Solar radiation shows a solid strong north–south gradient with a maximum of 245 W/m2 per month in the southern parts in the observations, a pattern generally reproduced by the RCMs, but with a slight underestimation.

The spatial distributions of the simulated and observed meterological variables over Syria also show a strong correlation between the four variables, as areas with lower (higher) temperature and solar radiation values are associated with higher (lower) cloud cover and precipitation values (Fig. 3). In addition, we can also see the clear signal of the effect of the high altitude areas (over 1000 m above sea level) located mainly in the western parts of the region, which is manifested in the local minimum of temperature and local maximum of precipitation and cloud cover.

Overall, the ensemble mean of the five RCMs shows a relatively good ability to reproduce most of the observed climatology and to capture the general pattern of the observed data. In addition, our results also highlight the fact that there are uncertainties in the observational data. For example, we used two different observational data sets for each meteorological variable assessed to draw attention to this fact. In general, the CRU data set was used as the reference database, except for the radiation (rsds), as such a variable is not provided by CRU, thus we used SARAH as the reference data set.

4.2 Temperature and Precipitation Biases for the Present Climate (Seasonal Means)

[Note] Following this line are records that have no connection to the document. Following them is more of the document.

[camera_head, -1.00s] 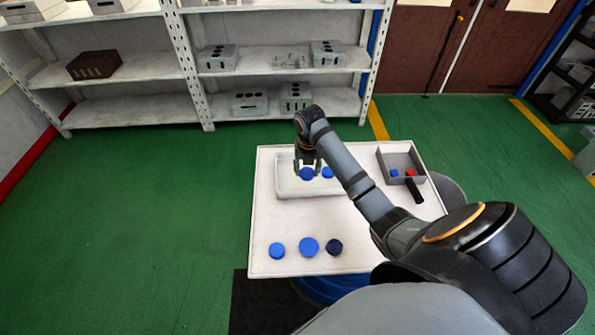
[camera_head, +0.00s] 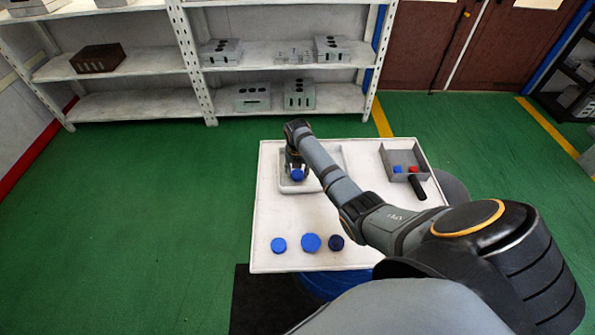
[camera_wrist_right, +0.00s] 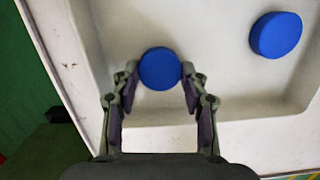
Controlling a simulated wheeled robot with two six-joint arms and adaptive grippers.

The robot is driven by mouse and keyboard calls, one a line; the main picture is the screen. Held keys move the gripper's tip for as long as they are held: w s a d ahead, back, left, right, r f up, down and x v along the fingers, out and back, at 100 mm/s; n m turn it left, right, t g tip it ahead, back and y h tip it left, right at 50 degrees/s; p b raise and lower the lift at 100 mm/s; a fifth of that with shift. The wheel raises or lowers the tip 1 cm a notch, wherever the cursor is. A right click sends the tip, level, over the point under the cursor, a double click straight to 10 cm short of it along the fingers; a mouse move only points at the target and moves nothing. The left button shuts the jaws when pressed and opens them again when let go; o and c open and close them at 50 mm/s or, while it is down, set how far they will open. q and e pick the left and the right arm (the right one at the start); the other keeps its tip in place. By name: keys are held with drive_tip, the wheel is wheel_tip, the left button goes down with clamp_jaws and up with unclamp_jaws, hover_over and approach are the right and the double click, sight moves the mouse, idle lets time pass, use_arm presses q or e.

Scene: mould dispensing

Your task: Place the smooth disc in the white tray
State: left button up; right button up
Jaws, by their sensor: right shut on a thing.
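My right gripper (camera_head: 297,175) is over the left part of the white tray (camera_head: 290,189). It is shut on a blue disc (camera_head: 297,174). In the right wrist view the disc (camera_wrist_right: 160,68) sits between the two fingertips (camera_wrist_right: 160,75), within the tray's outline; I cannot tell if it touches the floor. A second blue disc (camera_wrist_right: 276,35) lies apart in the tray; in the head view my arm hides it. A small blue disc (camera_head: 279,245), a larger blue disc (camera_head: 311,242) and a dark blue disc (camera_head: 336,243) stand on the table's front part. My left gripper is not in view.
The white table (camera_head: 268,218) has free room between the tray and the front discs. A grey box (camera_head: 418,158) with a small blue and a red piece stands at the right, a black handle (camera_head: 417,187) in front of it. Shelves (camera_head: 240,104) stand behind.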

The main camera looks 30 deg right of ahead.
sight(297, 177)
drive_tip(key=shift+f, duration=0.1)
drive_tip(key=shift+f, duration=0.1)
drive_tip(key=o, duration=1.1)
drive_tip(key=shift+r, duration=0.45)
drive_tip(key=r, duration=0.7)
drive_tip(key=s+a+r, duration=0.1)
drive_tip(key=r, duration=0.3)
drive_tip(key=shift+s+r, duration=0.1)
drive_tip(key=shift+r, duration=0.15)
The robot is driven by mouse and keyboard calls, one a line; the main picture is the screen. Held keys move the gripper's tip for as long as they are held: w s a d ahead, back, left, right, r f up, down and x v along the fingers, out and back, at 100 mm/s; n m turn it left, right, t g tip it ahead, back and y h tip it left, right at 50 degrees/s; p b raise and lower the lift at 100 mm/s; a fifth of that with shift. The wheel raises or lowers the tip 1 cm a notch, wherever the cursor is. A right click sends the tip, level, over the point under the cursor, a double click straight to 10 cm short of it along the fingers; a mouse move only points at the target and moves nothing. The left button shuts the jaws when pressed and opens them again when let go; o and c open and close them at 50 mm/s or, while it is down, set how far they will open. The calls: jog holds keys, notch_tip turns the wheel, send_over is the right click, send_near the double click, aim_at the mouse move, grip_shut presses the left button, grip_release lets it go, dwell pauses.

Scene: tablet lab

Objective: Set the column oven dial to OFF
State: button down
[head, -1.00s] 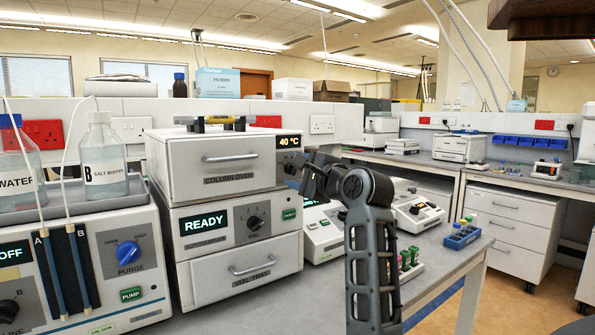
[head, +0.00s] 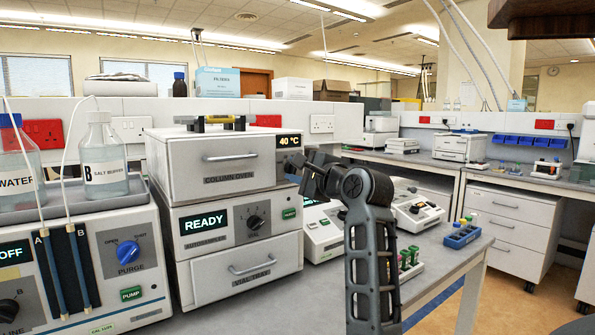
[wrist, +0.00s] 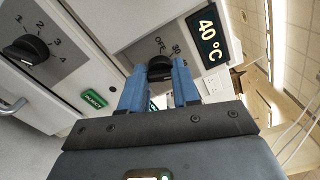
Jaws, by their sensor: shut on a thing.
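The column oven (head: 180,165) is the upper white box in the head view, with its display (head: 289,141) reading 40 °C. In the wrist view its black dial (wrist: 160,68) sits on a grey panel beside the display (wrist: 208,36). OFF and number marks are printed around the dial. My gripper (wrist: 159,82) has its two blue fingers shut on the dial, one at each side. The dial's pointer is not clear enough to read. In the head view my gripper (head: 303,172) is at the oven's right front, and my wrist hides much of the dial area.
Below the oven is the autosampler (head: 235,222) with a READY display and VIAL dial. A pump unit with a PURGE knob (head: 128,252) stands at left, bottles on top. A rack of green-capped vials (head: 410,262) stands on the bench right of my arm.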

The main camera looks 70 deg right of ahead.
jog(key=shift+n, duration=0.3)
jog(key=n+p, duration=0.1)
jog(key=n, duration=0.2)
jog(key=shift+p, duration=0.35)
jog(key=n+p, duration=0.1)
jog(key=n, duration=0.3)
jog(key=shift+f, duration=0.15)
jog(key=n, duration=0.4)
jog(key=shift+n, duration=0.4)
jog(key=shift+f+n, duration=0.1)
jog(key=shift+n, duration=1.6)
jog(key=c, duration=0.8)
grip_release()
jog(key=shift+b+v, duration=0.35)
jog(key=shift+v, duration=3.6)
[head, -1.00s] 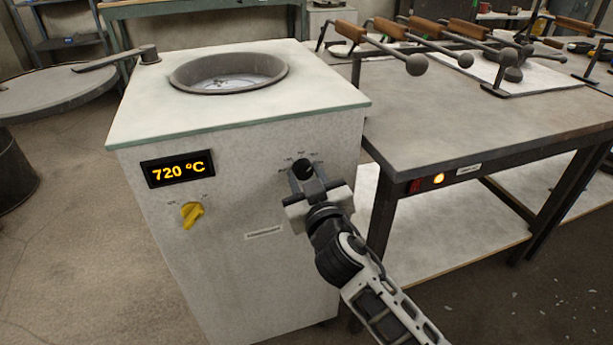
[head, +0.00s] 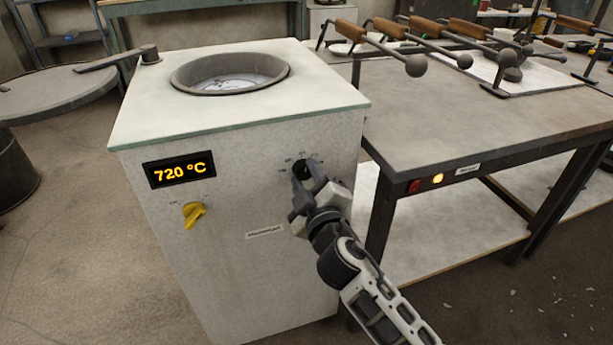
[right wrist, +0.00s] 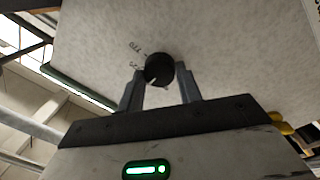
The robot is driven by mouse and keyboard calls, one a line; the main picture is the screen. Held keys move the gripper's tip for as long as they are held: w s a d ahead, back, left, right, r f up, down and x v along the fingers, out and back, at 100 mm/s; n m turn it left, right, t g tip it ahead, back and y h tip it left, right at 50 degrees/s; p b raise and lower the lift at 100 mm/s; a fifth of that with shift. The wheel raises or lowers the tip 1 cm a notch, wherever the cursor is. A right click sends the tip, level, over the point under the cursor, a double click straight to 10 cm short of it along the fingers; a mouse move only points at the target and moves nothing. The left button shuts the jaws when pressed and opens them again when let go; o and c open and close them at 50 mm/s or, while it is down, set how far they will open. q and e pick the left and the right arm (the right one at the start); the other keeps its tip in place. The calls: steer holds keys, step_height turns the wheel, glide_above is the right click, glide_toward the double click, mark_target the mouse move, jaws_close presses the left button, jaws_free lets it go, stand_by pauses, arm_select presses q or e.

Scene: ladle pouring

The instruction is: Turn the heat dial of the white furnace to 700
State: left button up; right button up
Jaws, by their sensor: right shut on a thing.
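The white furnace (head: 260,270) stands at the centre left of the head view. Its display (head: 180,170) reads 720 °C in orange. The black heat dial (head: 302,169) is on the right part of its front, with small printed marks around it. My right gripper (head: 305,180) is shut on the dial and its wrist is rolled. In the right wrist view the dial (right wrist: 159,69) sits between the two fingertips, with a 770 mark to its upper left; other marks are partly hidden. My left gripper is not in view.
A yellow knob (head: 194,214) is below the display. A metal table (head: 480,120) with several wooden-handled ladles stands close on the right. The furnace's open pot (head: 230,72) is on top. A round lid (head: 50,95) is at the left.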

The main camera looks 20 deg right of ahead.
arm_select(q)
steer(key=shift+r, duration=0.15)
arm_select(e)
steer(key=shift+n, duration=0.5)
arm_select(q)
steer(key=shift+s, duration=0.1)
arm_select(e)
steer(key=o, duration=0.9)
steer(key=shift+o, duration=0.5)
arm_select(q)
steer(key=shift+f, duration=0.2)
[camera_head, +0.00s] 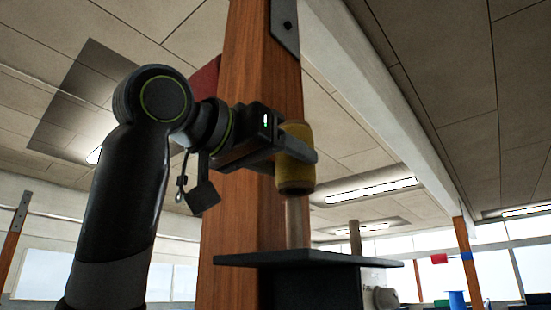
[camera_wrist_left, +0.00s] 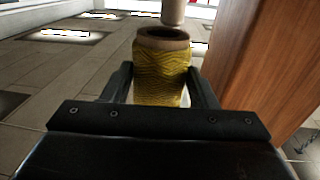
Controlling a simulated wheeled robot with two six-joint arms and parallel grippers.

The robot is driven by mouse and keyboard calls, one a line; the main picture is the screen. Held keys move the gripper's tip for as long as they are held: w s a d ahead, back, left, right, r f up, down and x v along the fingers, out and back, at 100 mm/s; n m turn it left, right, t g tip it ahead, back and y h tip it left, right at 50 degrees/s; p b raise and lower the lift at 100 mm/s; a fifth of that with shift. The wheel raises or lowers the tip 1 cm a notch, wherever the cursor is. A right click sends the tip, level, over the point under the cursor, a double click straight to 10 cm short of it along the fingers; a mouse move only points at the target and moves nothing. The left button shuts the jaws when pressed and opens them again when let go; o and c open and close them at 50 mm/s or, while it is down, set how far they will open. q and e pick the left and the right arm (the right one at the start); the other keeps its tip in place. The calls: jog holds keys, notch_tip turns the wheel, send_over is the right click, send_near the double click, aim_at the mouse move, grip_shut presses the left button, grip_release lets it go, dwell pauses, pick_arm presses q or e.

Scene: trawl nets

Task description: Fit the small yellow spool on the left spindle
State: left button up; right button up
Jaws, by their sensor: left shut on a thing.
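The yellow spool (camera_head: 295,160) is upright in my left gripper (camera_head: 297,151), whose two fingers are shut on its sides. A pale wooden spindle (camera_head: 297,222) stands on a dark plate (camera_head: 300,258) directly below the spool. In the left wrist view the spool (camera_wrist_left: 162,70) sits between the fingers (camera_wrist_left: 160,90), with its open end toward the spindle tip (camera_wrist_left: 173,12). The tip shows close to that opening, slightly to the right of its middle. I cannot tell the exact gap. My right gripper is not in view.
A second, darker spindle (camera_head: 355,238) stands further right. A thick wooden post (camera_head: 240,215) rises close behind my left gripper; it fills the right side of the left wrist view (camera_wrist_left: 265,60). Open air lies right of the spool.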

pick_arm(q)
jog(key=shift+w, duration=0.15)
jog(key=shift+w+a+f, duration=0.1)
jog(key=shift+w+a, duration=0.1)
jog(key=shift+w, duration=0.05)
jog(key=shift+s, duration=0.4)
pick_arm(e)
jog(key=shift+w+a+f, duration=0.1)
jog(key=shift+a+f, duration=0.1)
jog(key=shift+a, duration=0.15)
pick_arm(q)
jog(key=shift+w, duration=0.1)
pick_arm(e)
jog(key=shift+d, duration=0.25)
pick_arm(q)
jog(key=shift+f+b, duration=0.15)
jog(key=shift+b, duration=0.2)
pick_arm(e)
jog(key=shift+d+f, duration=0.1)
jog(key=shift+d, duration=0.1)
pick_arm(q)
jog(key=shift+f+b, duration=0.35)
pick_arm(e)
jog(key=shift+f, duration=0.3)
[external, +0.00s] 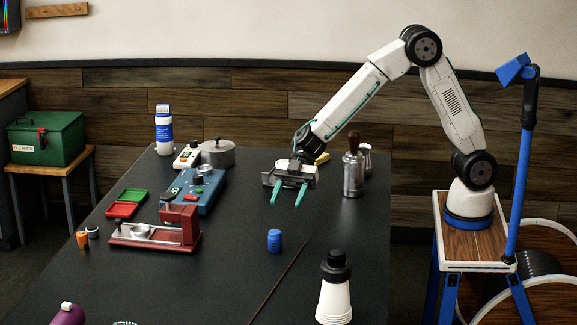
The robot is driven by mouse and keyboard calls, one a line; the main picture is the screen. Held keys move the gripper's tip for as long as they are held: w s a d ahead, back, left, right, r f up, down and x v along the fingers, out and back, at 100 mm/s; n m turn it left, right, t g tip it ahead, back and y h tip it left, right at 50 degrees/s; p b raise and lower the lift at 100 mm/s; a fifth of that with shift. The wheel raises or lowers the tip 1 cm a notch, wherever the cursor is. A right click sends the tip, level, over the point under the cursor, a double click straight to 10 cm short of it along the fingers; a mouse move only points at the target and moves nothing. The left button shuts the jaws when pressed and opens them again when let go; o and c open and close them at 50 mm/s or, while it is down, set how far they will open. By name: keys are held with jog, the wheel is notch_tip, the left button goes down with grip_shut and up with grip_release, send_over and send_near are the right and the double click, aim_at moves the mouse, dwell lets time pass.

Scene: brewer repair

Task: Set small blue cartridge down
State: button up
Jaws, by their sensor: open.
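A small blue cartridge (274,241) stands upright on the dark table, near the middle. My gripper (287,198) is above and slightly to the right of it, with its two teal fingers spread apart and pointing down. The gripper is open and holds nothing. There is a visible gap between the fingertips and the cartridge in the picture.
A thin dark rod (278,284) lies just in front of the cartridge. A white bottle with a black cap (335,290) stands at the front right. A red press-like device (180,225) and a blue unit (205,192) stand to the left. A metal shaker (352,172) stands behind right.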

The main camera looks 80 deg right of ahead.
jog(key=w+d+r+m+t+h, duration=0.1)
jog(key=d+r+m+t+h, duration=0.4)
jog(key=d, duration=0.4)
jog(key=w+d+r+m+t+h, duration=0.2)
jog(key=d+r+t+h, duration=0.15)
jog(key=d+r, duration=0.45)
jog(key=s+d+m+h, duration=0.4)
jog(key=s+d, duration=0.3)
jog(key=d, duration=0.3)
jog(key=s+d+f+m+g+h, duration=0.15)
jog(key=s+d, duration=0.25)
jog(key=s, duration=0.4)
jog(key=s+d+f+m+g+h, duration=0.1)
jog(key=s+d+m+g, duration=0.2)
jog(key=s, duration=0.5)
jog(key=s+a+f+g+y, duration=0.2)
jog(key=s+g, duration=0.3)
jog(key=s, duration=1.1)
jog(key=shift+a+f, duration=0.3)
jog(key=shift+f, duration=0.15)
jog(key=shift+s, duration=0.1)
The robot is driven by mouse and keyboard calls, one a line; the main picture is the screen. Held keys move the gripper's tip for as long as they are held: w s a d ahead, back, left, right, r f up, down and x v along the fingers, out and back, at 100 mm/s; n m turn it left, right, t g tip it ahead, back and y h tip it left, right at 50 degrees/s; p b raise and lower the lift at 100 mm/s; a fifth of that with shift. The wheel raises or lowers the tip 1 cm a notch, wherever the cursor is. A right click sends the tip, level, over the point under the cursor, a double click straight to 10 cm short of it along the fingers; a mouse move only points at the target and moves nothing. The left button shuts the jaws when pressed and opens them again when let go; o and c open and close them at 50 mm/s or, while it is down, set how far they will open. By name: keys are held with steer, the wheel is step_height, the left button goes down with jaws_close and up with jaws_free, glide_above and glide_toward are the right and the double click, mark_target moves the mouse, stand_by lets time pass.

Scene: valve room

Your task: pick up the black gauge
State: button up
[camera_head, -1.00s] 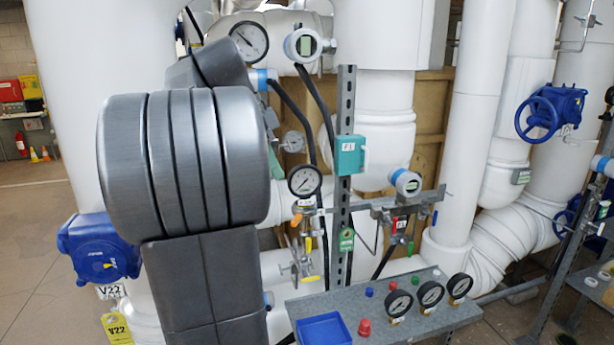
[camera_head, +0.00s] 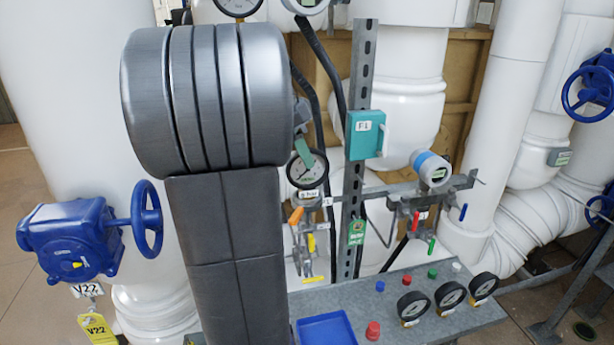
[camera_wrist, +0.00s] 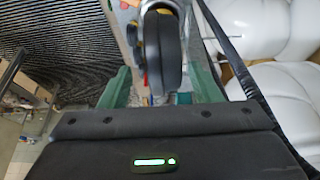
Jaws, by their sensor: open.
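A round gauge with a black rim and white dial (camera_head: 308,170) is mounted upright on the pipework, left of the slotted metal post. My gripper (camera_wrist: 163,76) is open. In the wrist view its two green fingers stand on either side of a thick black round body (camera_wrist: 171,50), seen edge-on, which looks like this gauge. I cannot tell whether the fingers touch it. In the head view a green finger shows at the gauge's upper left edge; my arm hides the rest of the gripper. Three more black-rimmed gauges (camera_head: 413,307) (camera_head: 450,297) (camera_head: 484,287) stand on the grey bench.
The grey bench (camera_head: 400,275) holds a blue tray (camera_head: 326,331), a red knob (camera_head: 373,330) and several small coloured caps. A slotted post (camera_head: 361,90) carries a teal box (camera_head: 366,134). A blue valve (camera_head: 80,238) stands left, and white pipes crowd the back.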

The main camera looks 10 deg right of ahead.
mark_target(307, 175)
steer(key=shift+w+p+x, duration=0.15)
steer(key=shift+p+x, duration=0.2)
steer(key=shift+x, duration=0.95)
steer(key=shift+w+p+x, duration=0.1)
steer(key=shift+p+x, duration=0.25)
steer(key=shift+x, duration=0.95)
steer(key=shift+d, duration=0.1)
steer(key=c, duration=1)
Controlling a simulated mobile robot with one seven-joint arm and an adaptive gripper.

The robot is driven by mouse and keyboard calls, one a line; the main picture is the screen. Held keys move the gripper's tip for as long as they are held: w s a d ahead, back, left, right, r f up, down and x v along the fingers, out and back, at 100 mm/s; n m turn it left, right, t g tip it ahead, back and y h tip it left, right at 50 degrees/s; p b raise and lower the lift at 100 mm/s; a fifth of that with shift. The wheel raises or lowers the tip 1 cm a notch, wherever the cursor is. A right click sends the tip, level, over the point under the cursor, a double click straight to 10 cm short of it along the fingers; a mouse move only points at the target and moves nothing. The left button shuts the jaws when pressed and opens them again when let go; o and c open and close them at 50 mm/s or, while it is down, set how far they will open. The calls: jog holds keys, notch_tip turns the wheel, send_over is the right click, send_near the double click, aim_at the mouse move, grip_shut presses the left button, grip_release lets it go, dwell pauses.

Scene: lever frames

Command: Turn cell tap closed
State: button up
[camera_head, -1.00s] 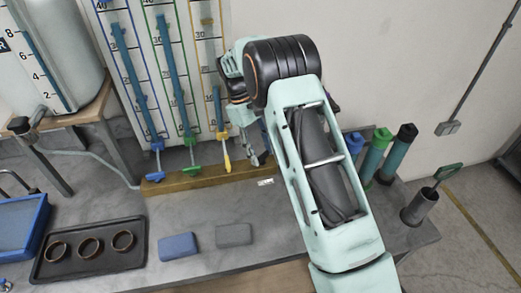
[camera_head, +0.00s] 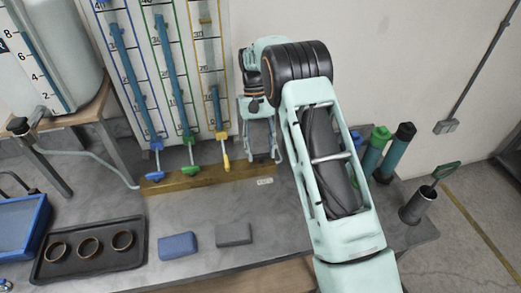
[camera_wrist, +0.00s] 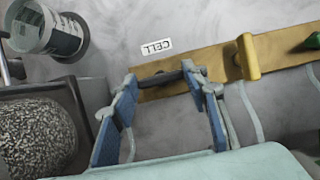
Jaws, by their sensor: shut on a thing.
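The cell tap's dark handle (camera_wrist: 160,79) shows in the wrist view at the end of the wooden rail (camera_wrist: 215,62), beside the white CELL label (camera_wrist: 156,47), which reads upside down there. The handle lies roughly along the rail. My gripper (camera_wrist: 160,80) is shut on it, one blue-padded finger at each end. In the head view my gripper (camera_head: 261,158) points down at the rail's right end, just above the CELL label (camera_head: 265,181). The handle is hidden there behind the gripper.
A yellow tap (camera_head: 222,150), a green tap (camera_head: 190,155) and a blue tap (camera_head: 155,160) stand left along the rail, under the tubes. A tray with brown rings (camera_head: 92,262) and two blocks (camera_head: 178,245) lie in front. Capped bottles (camera_head: 397,150) stand right of my arm.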

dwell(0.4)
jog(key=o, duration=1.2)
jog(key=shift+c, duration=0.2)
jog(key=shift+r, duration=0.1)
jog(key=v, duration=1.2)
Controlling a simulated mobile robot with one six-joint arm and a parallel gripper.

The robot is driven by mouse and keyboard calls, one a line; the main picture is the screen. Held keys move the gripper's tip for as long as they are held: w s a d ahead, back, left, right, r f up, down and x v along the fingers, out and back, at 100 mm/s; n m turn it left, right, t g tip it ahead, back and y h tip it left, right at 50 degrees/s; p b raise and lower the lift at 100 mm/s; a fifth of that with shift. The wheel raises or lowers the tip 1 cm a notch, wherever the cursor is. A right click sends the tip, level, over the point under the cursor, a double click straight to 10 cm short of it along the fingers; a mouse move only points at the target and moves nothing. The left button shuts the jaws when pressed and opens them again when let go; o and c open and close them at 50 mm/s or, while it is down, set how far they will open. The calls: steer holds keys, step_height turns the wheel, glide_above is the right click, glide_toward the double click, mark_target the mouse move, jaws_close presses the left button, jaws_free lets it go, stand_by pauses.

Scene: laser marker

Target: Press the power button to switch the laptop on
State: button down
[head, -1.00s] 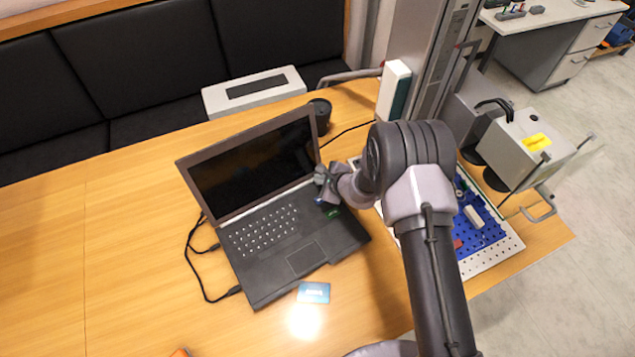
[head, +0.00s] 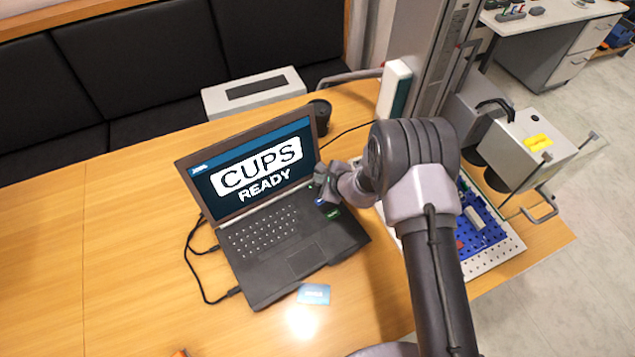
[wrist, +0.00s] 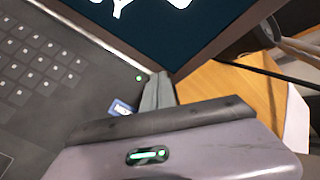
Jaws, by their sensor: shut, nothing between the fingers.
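The black laptop (head: 290,255) stands open on the wooden table. Its screen (head: 255,172) is lit and reads "CUPS READY". My gripper (head: 322,180) is shut and empty over the right side of the keyboard deck, near the hinge. In the wrist view my gripper's fingers (wrist: 158,90) are together at the deck's corner beside the screen. A small round green light (wrist: 139,77) glows on the deck just left of the fingertips. I cannot tell whether it is the power button, or whether the fingers touch the deck.
A blue card (head: 314,293) lies in front of the laptop. Black cables (head: 197,265) run along its left side. A dark cup (head: 320,115) stands behind it. A blue perforated board (head: 480,232) and a grey machine (head: 522,145) are at the right. The table's left side is clear.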

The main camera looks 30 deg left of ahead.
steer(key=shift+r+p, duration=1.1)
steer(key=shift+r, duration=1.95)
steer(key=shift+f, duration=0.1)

The differences between the RCMs (evaluation runs for which ERA-Interim provided the forcing fields) and the observed climatology are shown in Figs. 4 and 5. More specifically, these biases are calculated by computing the differences between model and observed data (model minus observation), where a positive bias indicates overestimation of a given variable by the RCM, while a negative bias reflects an underestimation of that variable relative to observations.

Fig. 4
figure 4

Mean seasonal surface temperature (°C) biases (1989–2008) for all RCM experiments for December–February (DJF, first row), March–May (MAM, second row), June–August (JJA, third row) and September–November (SON, fourth row) compared to CRU. The first panel of each row shows the spatial pattern of seasonal mean temperature as provided by the CRU reference data set (°C)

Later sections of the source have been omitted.